GOAL OF THE EXERCISE: Restate, exactly and without pictures, the lines from the start of the listing below through the line holding "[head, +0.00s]".

──────── RECORDS FOR THE TASK

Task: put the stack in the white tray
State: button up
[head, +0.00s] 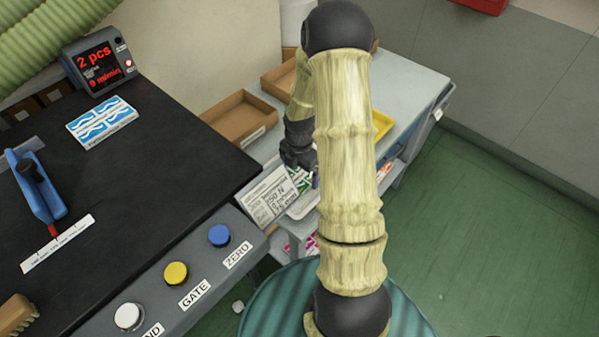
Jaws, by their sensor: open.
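The white tray (302,208) is partly in view beside the black machine, its right side hidden behind my arm. A green-and-white printed piece (303,182) shows at the tray, just below my gripper; I cannot tell whether it is the stack or how it rests. My dark gripper (306,172) is open above the tray area, its fingertips mostly hidden by my arm. A flat blue-and-white printed pack (101,121) lies apart on the black machine top.
A printed card (268,197) stands left of the tray. Brown trays (240,117) and a yellow tray (382,124) sit on the grey bench (415,85). The machine's button panel (175,275) edges the near left. Green floor (490,220) is open at right.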

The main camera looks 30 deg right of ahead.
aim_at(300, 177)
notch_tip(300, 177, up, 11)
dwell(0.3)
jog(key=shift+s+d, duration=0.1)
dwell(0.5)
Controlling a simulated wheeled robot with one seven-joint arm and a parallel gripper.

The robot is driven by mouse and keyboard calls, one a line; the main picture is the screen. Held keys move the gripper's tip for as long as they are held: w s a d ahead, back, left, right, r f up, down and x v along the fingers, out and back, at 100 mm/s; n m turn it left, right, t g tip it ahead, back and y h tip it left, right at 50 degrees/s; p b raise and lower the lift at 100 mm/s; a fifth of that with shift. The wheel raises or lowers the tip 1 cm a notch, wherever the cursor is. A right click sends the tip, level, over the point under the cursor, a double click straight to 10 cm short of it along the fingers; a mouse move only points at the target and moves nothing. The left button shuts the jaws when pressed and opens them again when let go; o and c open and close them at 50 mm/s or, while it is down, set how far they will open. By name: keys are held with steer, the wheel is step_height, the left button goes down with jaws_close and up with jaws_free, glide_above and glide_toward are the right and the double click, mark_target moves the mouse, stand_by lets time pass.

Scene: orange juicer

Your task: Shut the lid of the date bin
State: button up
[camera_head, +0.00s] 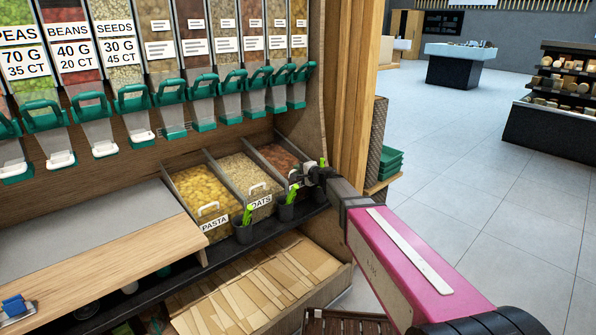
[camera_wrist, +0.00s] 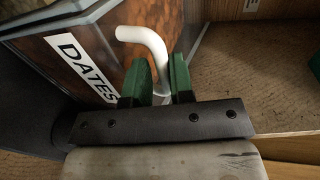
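The date bin (camera_head: 277,157) is the rightmost of the three bins, with reddish-brown contents. Its "DATES" label (camera_wrist: 82,66) shows at the left of the wrist view. A bent white handle (camera_wrist: 150,45) stands by the bin's front in that view. My gripper (camera_wrist: 160,75) has its two green fingers on either side of this handle, close against it. In the head view, my gripper (camera_head: 312,172) is at the bin's front right corner and partly hides it. The lid's angle is hard to make out.
The pasta bin (camera_head: 204,188) and oats bin (camera_head: 248,173) stand to the left. Green scoops in dark holders (camera_head: 244,229) line the front edge. Dispensers with green levers (camera_head: 205,90) hang above. A wooden post (camera_head: 347,85) rises close behind my arm; open floor lies right.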

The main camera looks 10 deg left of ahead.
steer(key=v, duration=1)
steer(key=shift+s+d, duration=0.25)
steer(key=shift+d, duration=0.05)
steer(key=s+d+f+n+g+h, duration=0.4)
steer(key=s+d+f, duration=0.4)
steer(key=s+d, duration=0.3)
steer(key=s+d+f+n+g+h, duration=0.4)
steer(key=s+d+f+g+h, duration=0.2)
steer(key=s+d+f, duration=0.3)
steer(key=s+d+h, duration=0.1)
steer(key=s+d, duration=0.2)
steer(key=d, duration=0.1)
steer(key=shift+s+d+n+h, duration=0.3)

────────────────

CORRECT ANSWER:
Task: put the stack in the white tray
State: button up
[head, +0.00s] 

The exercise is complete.